International Relations 101

The New York Times (March 31, 2004)

Op/Ed by Robert M. Gates.

COLLEGE STATION, Tex. — Osama bin Laden and other terrorists are on the brink of achieving an unanticipated victory, one that could have long-term consequences for the United States.

Over the decades, millions of young people from other countries have come to America to study at our colleges and universities. Many have remained here to start companies, to keep us at the forefront of scientific and technological discovery, to teach in our schools and to enrich our culture. Many others have returned home to help build market economies and to lead political reform.

After 9/11, for perfectly understandable reasons, the federal government made it much tougher to get a visa to come to the United States. Sadly, the unpredictability and delays that characterize the new system — and, too often, the indifference or hostility of those doing the processing — have resulted over the last year or so in a growing number of the world's brightest young people deciding to remain at home or go to other countries for their college or graduate education. Thousands of legitimate international students are being denied entry into the United States or are giving up in frustration and anger.

At 90 percent of American colleges and universities, applications from international students for fall 2004 are down, according to a survey by the Council of Graduate Schools that was released earlier this month. According to a recent article in The Chronicle of Higher Education, applications from China have fallen by 76 percent, while those from India have dropped by 58 percent. Applications to research universities from prospective international graduate students are down by at least 25 percent overall; here at Texas A&M, international student applications have fallen by 38 percent from last year.

Not surprisingly, universities in Australia, Britain, France and elsewhere are taking advantage of our barriers and are aggressively recruiting these students. According to the Chronicle, foreign student enrollment in Australia is up 16.5 percent over last year; Chinese enrollment there has risen by 20 percent.

Why should we be concerned? For starters, it is a sad reality that relatively small numbers of American students pursue graduate degrees in engineering and science. As a result, the research efforts at many American universities depend on international graduate students. They do much of the laboratory work that leads to new discoveries.

More troubling is the impact that declining foreign enrollments could have in the war on terrorism. To defeat terrorism, our global military, law enforcement and intelligence capacities must be complemented with positive initiatives and programs aimed at the young people in developing nations who will guide their countries in the future. No policy has proved more successful in making friends for the United States, during the cold war and since, than educating students from abroad at our colleges and universities.

I take a back seat to no one in concern about our security at home in an age of terrorism. I am now the president of Texas A&M, but I spent nearly 30 years at the Central Intelligence Agency, ultimately serving as director under President George H. W. Bush. I learned during that time that protecting our security requires more than defensive measures; we have to win the war of ideas, too. For this reason, we simply cannot tolerate a visa process that fails to differentiate quickly and accurately between legitimate scholars and students — and individuals who may pose genuine security risks.

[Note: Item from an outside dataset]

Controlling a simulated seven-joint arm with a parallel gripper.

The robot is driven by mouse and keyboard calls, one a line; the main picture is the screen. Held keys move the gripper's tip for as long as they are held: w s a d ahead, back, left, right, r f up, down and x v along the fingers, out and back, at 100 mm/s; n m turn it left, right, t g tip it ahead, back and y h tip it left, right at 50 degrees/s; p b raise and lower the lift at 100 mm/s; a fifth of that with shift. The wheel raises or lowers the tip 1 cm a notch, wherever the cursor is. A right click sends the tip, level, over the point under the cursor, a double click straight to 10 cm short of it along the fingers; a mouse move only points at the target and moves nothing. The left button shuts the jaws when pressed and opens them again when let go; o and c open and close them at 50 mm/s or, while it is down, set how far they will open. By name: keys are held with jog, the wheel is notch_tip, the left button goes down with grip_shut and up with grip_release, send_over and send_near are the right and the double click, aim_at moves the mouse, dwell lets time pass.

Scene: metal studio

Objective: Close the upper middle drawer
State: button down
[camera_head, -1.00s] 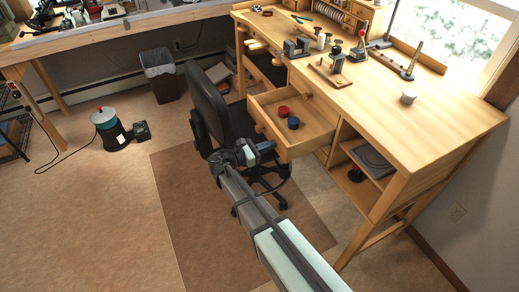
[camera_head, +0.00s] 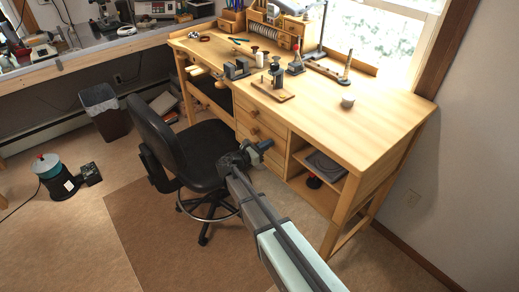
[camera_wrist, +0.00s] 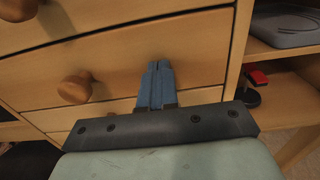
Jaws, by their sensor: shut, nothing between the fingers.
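The upper middle drawer (camera_head: 270,122) of the wooden workbench looks flush with the drawer column in the head view. Its inside is hidden. My gripper (camera_head: 266,146) is in front of the drawer column, beside the black chair. In the wrist view, my gripper's blue fingers (camera_wrist: 155,85) are together with nothing between them. They point at the wooden drawer fronts (camera_wrist: 120,60), to the right of a round knob (camera_wrist: 75,87). Another knob (camera_wrist: 18,8) shows at the top left. Whether the fingertips touch the wood I cannot tell.
A black office chair (camera_head: 195,150) stands close to my arm's left. An open shelf (camera_head: 315,185) with a dark flat object is right of the drawers. Tools stand on the workbench top (camera_head: 370,115). A trash bin (camera_head: 105,112) is at the left. Floor at the lower right is clear.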

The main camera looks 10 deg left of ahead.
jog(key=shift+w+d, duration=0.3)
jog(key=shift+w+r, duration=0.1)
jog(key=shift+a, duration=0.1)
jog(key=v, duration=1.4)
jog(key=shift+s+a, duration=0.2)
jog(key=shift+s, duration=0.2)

Senior officials in the White House and in the Departments of State and Homeland Security understand the importance of solving the visa processing problem. But carrying out post-9/11 visa policies and procedures has been badly hamstrung by a lack of resources, unrealistic deadlines and shortcomings in scanning technologies and background checks. American universities have had a difficult time tracking foreign student applicants as they move through the screening process — and there are just too many people in visa offices who are indifferent to the importance of these students to America.

Universities are willing partners in strengthening homeland security. This is not the 1960's. We are working with the government to keep track of international students. But averting a serious defeat for the United States — and serious problems for all its research universities — will require urgent action by Congress and the administration. Beyond the risk to economic, scientific and political interests, we risk something more: alienating our allies of the future.

Robert M. Gates, the director of central intelligence from 1991 to 1993, is president of Texas A&M University.